### PROBLEM DETAILS
Retype the data exactly, from its first line to the line containing "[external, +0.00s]", including both, and skip any picture.

### DATA PROVIDED
╔══

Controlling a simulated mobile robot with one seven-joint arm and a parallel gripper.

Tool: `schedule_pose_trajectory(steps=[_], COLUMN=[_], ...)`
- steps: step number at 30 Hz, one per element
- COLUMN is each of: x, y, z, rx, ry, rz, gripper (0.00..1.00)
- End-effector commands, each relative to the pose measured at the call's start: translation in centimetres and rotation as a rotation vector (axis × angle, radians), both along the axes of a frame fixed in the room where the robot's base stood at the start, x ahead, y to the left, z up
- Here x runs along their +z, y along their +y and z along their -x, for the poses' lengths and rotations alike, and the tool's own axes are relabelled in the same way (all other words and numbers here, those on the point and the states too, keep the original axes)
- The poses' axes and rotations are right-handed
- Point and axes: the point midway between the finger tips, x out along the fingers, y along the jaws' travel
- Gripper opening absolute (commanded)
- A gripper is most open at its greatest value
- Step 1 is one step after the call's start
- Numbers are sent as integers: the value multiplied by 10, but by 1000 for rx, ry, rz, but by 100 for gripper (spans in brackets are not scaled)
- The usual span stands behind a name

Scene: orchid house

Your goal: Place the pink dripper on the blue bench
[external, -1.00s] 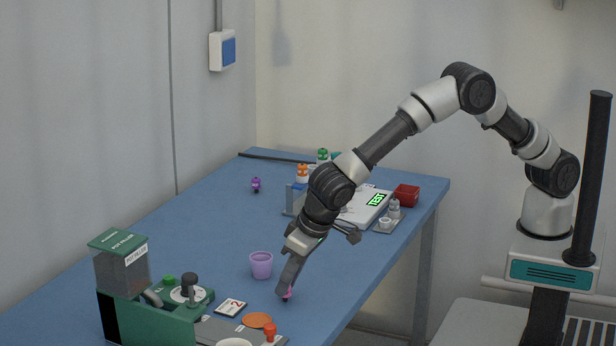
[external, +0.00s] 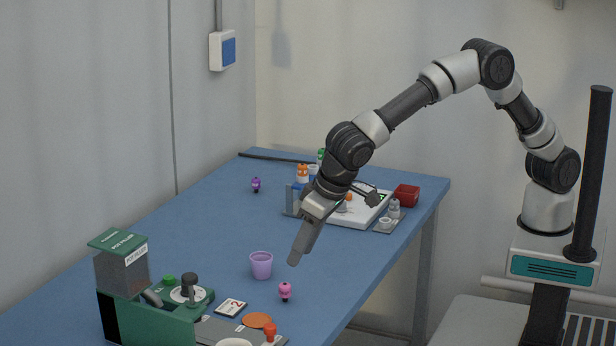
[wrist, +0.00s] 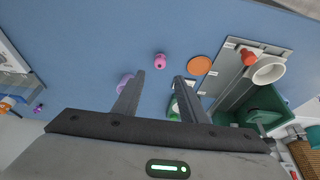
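The pink dripper (external: 285,290) stands upright on the blue bench (external: 215,228), close to its front edge and to the right of the lilac cup (external: 261,265). The dripper also shows in the wrist view (wrist: 160,61), beyond my fingertips and apart from them. My gripper (external: 296,258) is above the bench, up and slightly right of the dripper in the external view. In the wrist view its two fingers (wrist: 160,82) are spread with nothing between them.
A green potting machine (external: 150,310) fills the near left, with a card (external: 230,307) and an orange disc (external: 257,320) beside it. A purple dripper (external: 256,184) stands farther back. A white scale (external: 350,213) and a red tray (external: 406,195) are at the back right.

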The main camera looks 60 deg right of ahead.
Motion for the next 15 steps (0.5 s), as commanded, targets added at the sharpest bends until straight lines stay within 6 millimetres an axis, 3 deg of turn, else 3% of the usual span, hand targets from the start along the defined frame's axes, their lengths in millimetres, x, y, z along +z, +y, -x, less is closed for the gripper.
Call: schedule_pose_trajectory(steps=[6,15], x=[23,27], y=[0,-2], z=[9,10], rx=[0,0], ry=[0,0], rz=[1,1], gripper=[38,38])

╚══

### SOLUTION FOR THIS PROBLEM
Controlling a simulated mobile robot with one seven-joint arm and a parallel gripper.

Tool: `schedule_pose_trajectory(steps=[_], COLUMN=[_], ...)`
- steps: step number at 30 Hz, one per element
- COLUMN is each of: x, y, z, rx, ry, rz, gripper (0.00..1.00)
- End-effector commands, each relative to the pose measured at the call's start: translation in centimetres and rotation as a rotation vector (axis × angle, radians), both along the axes of a frame fixed in the room where the robot's base stood at the start, x ahead, y to the left, z up
- Here x runs along their +z, y along their +y and z along their -x, for the poses' lengths and rotations alike, and the tool's own axes are relabelled in the same way (all other words and numbers here, those on the point and the states too, keep the original axes)
- The poses' axes and rotations are right-handed
- Point and axes: the point midway between the finger tips, x out along the fingers, y along the jaws' travel
- Gripper opening absolute (commanded)
- A gripper is most open at its greatest value
- Step 1 is one step after the call's start
- Numbers are sent as integers: the value multiplied by 10, but by 1000 for rx, ry, rz, but by 100 for gripper (spans in brackets are not scaled)
- The usual span stands behind a name

Scene: orchid house

Your goal: Place the pink dripper on the blue bench
[external, -1.00s] 
[external, +0.00s] 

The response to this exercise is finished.